Of course it’s up to each company to decide just how much time and effort is required to ensure the information is of a suitably high standard to be included in an annual report or any other official stakeholder communication. And that’s usually where push comes to shove.
But besides adding the sustainability requirements to a long list of responsibilities of those involved in reporting, King makes some very strong and sound arguments for the benefits of going to all this trouble. Reasons that we should never lose sight of.
The code notes that, “Reporting effectively about the goals and strategies of the company, as well as its performance with regard to economic, social and environmental issues, also serves to align the company with the legitimate interests and expectations of its stakeholders, and at the same time, obtain stakeholder buy-in and support for the objectives the company is pursuing. This support can be invaluable during difficult times, for instance when the company needs certain approvals or authority, or when it needs and relies on the confidence and loyalty of customers.”
So just what is this information? And how can it be used by companies as described above? For starters, it should reflect the choices made by the company in terms of the economic, social, and environmental (“ESG”) factors that have been impacted by the implementation of the company’s stated business model. The point being: so what if you made X many million rand profit this year, what was the real cost to society?
Never have these questions been more pertinent to answer than by those of resource and mining companies. Never have these companies had their “societal license to operate” questioned as much as they have in recent times. For businesses that consume large amounts of finite resources and that may often be large scale polluters, King encourages them to report both the positive and the negative effects of their actions. In doing so will develop transparency and accountability he believes.
So what appear to be mundane metrics – like reporting water usage or CO2 emissions for instance - allows stakeholders to see the bigger picture and formulate answers to serious questions like whether the business’ existence is justified or not. Failure to do so could have dramatic consequences. Company’s licenses can be revoked, or worse, their businesses may be nationalised!
Some of the large mining houses in particular have been cognisant of the importance of making the public aware of these factors, and have even incorporated aspects of their sustainable reporting into ad campaigns that aim to create a balanced picture of what the company consumes and provides. Data reflecting improvements in occupational safety or the consumption of resources have been married to the company’s brand. They have also realised that reporting the negative aspects of the company’s operations, and stimulating debate about issues in the public domain, can portray the company as a responsible corporate citizen.

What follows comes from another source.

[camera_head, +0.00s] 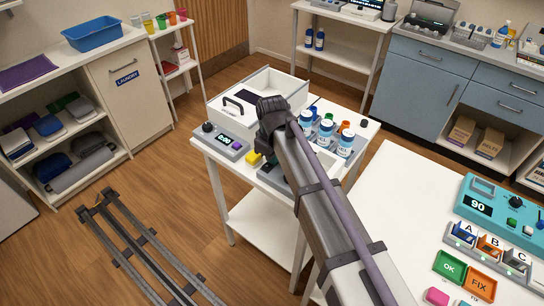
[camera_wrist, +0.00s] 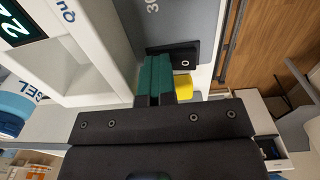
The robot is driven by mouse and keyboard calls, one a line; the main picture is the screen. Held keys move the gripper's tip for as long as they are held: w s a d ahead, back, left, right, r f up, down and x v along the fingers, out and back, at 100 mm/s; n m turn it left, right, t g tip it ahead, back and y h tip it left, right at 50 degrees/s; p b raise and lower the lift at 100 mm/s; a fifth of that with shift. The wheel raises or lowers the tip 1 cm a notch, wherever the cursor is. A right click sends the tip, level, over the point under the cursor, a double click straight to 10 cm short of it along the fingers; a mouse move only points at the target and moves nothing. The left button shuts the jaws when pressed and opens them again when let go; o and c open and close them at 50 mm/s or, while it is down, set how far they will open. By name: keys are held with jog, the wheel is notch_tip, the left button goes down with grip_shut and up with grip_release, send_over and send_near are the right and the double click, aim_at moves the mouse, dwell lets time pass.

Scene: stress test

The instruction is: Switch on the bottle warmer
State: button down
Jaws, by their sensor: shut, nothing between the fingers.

The adoption of King III goes further, and even encourages companies to incorporate forward looking information into their sustainable reporting. In fact sustainability has been so earnestly adopted by the likes of companies in the fast moving consumer goods (“FMCG”) sector, that it’s become a core operating principle of the businesses concerned. We can only surmise that this was the intention of thinkers like Mr King in the first place.
Improvise, Adapt and Survive
As the demand for sustainable reporting has grown, so too has the body of knowledge and practices regarding its disclosure. The Global Reporting Initiative (https://www.globalreporting.org/) has become the global de facto standard for the reporting of sustainability issues. In May 2013, the initiative released version 4 (G4) of its Sustainability Guidelines which it thinks will be more user-friendly and accessible to those new to sustainability reporting.

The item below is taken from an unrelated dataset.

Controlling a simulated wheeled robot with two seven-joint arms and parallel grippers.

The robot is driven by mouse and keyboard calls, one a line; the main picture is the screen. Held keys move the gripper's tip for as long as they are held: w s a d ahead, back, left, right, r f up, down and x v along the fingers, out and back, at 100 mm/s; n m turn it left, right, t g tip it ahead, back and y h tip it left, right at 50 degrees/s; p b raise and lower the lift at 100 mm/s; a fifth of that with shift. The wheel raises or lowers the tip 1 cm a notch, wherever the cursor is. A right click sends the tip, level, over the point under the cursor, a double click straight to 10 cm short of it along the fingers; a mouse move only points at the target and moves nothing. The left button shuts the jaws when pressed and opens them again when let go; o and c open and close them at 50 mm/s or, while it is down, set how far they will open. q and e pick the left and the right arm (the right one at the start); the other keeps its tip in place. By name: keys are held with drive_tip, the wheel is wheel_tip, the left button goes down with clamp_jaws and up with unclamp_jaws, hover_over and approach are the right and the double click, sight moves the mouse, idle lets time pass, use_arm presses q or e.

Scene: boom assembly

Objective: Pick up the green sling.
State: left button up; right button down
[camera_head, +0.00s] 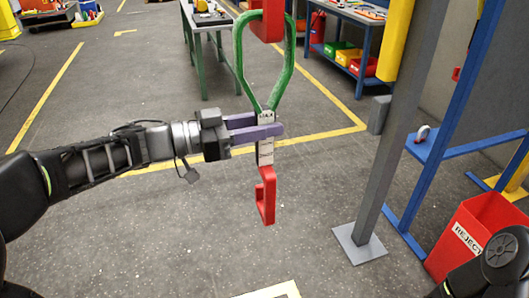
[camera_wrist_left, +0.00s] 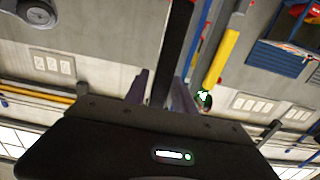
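The green sling (camera_head: 239,62) is upright in mid-air in the head view, a green loop narrowing to a white tag marked MAX. A red hook (camera_head: 266,198) is at its lower end. A red piece (camera_head: 267,24) sits inside the top of the loop, cut off by the picture edge. My left gripper (camera_head: 264,130) has its purple fingers in front of and behind the tag and looks shut on it. In the left wrist view a dark strip fills the space between the fingers (camera_wrist_left: 160,92). My right gripper is out of view.
A grey post (camera_head: 385,165) and blue frame (camera_head: 436,150) stand to the right, with a red REJECT bin (camera_head: 472,232) beside them. Workbenches (camera_head: 205,24) and a shelf with coloured bins (camera_head: 345,57) are behind. The floor around the sling is clear.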

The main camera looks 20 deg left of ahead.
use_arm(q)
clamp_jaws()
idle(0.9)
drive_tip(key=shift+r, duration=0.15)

While the initiative provides standards as to what should be included in integrated reports, there still is no standard as to how the data should be collated, consolidated, and communicated. So it’s a case of everybody for themselves when it comes to figuring out how to perform these functions in the most sustainable, cost effective, and simplified manner.

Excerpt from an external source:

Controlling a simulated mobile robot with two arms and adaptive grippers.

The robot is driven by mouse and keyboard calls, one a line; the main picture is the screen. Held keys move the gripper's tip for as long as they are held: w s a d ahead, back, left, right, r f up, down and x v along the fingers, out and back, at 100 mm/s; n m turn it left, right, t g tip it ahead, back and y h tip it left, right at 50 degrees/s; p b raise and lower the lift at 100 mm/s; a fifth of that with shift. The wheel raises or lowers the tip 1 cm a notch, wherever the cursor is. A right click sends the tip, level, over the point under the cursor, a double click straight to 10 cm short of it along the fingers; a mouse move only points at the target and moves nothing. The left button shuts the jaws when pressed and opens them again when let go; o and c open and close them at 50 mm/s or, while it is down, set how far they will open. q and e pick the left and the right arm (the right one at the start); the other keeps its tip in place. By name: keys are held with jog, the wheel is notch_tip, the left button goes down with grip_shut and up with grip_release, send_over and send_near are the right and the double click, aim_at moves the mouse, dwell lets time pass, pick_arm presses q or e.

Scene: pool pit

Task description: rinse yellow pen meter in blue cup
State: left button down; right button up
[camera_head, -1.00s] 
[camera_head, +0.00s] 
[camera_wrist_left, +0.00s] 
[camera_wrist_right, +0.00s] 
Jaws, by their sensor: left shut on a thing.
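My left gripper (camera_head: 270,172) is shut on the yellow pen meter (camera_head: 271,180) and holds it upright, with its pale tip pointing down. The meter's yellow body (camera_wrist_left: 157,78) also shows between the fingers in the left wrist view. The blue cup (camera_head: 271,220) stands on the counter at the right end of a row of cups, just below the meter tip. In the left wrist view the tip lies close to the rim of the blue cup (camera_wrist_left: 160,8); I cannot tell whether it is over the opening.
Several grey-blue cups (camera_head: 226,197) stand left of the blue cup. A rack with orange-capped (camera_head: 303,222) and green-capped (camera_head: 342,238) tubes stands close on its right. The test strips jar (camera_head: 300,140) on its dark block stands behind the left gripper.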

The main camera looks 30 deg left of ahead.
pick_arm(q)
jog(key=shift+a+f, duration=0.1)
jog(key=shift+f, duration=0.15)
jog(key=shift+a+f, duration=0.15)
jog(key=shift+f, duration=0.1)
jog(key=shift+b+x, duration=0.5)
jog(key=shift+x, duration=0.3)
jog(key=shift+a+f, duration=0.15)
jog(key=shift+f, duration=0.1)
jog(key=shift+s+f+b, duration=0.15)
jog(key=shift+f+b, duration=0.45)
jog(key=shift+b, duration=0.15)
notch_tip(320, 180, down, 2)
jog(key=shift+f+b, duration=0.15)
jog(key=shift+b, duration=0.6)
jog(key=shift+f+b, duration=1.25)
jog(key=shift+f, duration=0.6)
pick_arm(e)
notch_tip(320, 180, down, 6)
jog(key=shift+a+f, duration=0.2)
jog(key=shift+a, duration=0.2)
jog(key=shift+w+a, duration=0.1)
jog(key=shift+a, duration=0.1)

Within the context of this greater responsibility, many South African companies are faced with another conundrum. Their operations are becoming increasingly more international in nature, and specifically, more Africa-focussed with centralised reporting.
Incorporating and consolidating the operations of newly acquired or green field operations into existing reporting structures is no easy task. In Africa different languages and cultures, variations in best practice, and multiple technologies have forced managers to think long and hard about how best to adequately capture financial and non-financial data. (Apologies, Mr King).
Enterprise Resource Planning (“ERP”) systems may be the answer. But rolling them out to subsidiaries that are often much smaller and nimbler than the home country can be expensive, especially with the concomitant on-going investment in training and infrastructure that’s required.
The default is to use spread sheets. They are easy-to-use and can be applied to a wide range of metrics. But as divergent operations build scale they can become more problematic to work with, especially when a large number of subsidiaries are using them. Data consistency and reliability become an issue leading to increased reporting and business risks.
The third option entails applying some kind of cloud solution that can be easily accessed and which provides the automation of a substantial part of the consolidation process, without requiring the spend necessitated by a full ERP system.
The principles of King III – and with specific respect to integrated sustainable reporting - are noble and should be pursued by all companies serious about measuring their activities in relation to the broader context of society’s expectations. It makes for good business and a better future. But deciding just how and when to do this is the key question keeping managers up at night.